Gli Algiers sono una band difficile da definire, musicalmente, sono un progetto tentacolare e
sfaccettato, che abbraccia l’energia rock’n’roll a ruota libera, la grinta post-punk, la forza
bruta dell’elettronica industriale, la trascendenza del gospel e il potere del rumore
sperimentale, tutti in collisione per creare qualcosa nuovo.
Sono straordinariamente benvoluti e politicamente impegnati, spietatamente raffinati e lungimiranti. In soli tre dischi – l’omonimo Algiers del 2015, The Underside Of Power del 2017 e l’ultimo There Is No Year uscito nel 2020, tutti per la label Matador – si sono ritagliati uno spazio di riconoscibilità, che però non si sedimenta in brani fotocopia ma si carica di dinamismo puro, tanto da rendere impossibile incasellarli in modo ordinato e univoco. Ogni disco suona e si esprima in modo totalmente diverso.
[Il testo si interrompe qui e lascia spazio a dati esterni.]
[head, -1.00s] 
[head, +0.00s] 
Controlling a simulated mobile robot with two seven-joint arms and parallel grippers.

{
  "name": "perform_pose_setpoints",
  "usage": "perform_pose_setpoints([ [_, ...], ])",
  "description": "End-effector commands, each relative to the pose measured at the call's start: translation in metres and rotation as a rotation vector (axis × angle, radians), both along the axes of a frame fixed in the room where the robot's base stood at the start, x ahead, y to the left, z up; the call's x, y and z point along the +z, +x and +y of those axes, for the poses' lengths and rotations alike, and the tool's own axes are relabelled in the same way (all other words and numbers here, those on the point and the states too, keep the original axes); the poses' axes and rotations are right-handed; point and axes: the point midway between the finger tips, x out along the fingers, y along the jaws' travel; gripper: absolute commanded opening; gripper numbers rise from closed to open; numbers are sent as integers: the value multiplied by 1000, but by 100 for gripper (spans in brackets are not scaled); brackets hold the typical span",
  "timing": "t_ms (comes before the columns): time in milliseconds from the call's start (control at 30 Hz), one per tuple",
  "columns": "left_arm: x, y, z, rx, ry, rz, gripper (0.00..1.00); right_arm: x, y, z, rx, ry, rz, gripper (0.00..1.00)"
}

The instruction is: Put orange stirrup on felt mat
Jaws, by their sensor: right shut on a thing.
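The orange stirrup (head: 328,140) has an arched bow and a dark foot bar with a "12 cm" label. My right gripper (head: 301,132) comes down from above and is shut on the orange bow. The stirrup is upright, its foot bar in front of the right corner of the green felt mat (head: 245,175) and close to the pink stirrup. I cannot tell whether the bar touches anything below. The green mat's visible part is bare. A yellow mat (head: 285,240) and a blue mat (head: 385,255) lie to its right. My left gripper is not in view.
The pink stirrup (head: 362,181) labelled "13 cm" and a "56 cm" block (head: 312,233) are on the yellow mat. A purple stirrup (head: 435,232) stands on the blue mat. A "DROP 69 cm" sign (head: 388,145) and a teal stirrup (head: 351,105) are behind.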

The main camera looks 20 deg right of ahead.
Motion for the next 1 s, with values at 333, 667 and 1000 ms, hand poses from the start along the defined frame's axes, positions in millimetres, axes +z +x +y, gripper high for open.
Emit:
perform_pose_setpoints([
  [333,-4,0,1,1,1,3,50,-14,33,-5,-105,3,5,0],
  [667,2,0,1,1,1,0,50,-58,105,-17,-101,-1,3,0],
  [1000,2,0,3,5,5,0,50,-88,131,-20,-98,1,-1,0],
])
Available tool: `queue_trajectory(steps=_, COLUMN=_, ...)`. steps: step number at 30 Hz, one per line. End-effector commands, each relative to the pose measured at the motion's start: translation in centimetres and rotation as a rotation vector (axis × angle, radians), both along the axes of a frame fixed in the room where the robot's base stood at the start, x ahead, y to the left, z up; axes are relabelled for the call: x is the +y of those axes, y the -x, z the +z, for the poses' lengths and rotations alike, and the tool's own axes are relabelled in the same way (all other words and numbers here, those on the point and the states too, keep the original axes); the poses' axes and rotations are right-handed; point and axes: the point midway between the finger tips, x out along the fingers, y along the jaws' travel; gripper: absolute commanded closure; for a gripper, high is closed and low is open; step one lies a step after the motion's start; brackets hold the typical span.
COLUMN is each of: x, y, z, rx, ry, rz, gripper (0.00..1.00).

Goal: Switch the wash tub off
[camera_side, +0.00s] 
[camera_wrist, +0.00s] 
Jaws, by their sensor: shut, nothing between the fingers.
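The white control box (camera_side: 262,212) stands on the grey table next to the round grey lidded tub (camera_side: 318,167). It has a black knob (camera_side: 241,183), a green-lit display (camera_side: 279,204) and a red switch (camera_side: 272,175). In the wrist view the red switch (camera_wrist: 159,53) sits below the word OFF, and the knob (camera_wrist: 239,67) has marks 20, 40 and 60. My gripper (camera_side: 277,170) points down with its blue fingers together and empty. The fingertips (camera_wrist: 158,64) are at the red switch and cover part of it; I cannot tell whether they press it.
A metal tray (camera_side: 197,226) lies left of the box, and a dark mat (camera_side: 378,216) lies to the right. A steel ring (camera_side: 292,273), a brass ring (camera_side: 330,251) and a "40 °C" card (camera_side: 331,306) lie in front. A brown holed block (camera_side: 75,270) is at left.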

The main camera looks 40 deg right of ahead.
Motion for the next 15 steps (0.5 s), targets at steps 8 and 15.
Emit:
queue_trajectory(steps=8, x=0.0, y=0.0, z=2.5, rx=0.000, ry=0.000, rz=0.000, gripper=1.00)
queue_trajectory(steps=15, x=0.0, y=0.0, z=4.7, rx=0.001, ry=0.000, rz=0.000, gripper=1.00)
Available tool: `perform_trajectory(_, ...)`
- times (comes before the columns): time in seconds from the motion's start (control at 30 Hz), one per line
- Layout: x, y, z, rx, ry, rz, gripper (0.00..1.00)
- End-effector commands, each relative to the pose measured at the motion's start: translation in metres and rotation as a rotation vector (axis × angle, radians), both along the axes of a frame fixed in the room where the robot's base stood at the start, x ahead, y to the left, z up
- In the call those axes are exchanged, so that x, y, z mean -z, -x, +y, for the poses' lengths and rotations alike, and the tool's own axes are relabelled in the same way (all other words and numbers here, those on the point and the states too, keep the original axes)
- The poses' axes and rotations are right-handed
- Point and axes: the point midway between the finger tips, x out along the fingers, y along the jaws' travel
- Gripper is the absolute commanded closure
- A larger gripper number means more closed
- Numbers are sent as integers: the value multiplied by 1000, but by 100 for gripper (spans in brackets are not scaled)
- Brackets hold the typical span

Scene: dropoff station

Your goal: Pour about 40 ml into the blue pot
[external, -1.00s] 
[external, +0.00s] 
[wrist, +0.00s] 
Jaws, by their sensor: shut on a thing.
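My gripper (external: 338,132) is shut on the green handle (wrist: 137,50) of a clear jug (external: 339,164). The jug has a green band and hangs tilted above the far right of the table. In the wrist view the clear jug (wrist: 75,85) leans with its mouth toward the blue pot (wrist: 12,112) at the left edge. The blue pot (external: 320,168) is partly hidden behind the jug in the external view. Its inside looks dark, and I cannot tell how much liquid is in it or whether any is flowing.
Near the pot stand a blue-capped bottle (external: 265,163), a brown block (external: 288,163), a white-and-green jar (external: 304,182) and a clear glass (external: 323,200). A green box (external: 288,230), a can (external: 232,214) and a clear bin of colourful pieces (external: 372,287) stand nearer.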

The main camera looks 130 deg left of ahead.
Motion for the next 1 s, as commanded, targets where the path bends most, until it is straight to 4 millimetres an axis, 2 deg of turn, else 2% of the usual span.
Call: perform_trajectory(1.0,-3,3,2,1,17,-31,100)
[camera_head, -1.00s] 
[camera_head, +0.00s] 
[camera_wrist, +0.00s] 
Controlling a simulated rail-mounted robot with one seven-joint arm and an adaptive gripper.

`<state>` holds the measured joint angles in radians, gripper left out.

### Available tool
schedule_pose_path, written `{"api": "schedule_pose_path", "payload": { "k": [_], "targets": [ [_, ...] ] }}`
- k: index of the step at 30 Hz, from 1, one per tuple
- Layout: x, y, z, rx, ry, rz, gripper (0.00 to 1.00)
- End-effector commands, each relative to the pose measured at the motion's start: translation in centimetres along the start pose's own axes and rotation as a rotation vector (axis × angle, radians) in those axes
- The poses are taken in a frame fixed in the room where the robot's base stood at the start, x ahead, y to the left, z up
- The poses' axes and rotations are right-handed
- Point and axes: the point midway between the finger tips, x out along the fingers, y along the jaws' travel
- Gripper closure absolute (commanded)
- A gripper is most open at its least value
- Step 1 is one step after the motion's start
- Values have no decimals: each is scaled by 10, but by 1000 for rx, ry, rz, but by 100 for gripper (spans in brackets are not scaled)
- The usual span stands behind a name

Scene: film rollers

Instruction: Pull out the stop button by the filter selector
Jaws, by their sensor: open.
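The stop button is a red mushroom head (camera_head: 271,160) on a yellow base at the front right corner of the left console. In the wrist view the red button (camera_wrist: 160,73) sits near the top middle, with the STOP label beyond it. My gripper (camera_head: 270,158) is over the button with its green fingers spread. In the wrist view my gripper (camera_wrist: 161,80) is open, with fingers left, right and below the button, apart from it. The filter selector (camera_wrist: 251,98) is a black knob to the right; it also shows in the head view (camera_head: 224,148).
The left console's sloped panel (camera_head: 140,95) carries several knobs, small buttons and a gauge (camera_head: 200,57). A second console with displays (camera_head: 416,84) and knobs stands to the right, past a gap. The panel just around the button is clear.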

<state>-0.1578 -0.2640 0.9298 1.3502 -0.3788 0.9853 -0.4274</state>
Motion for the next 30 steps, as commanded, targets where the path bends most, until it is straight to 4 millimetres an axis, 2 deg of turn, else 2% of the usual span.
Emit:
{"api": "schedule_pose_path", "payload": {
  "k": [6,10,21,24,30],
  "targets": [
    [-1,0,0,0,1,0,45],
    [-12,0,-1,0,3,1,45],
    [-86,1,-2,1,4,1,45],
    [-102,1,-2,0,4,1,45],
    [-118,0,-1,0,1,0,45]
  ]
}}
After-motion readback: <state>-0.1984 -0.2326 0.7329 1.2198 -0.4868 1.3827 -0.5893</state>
In particolare, a differenza dei dischi precedenti che erano inondati di allusioni e riferimenti a lotte globali, There Is No Year è più focalizzato e più intimo, basato su un poema scritto dal frontman James Franklin Fisher, è ricco di terrore e racconti paranormali. Un cambiamento che si traduce in canzoni più snelle e intuitive, ma sempre sature di suoni e provocazioni musicali. Sul mio calendario ho segnato 27 febbraio 2020, quel concerto che non c’è mai stato, ma finalmente troverà la strada di un palco su cui diventare un bellissimo live.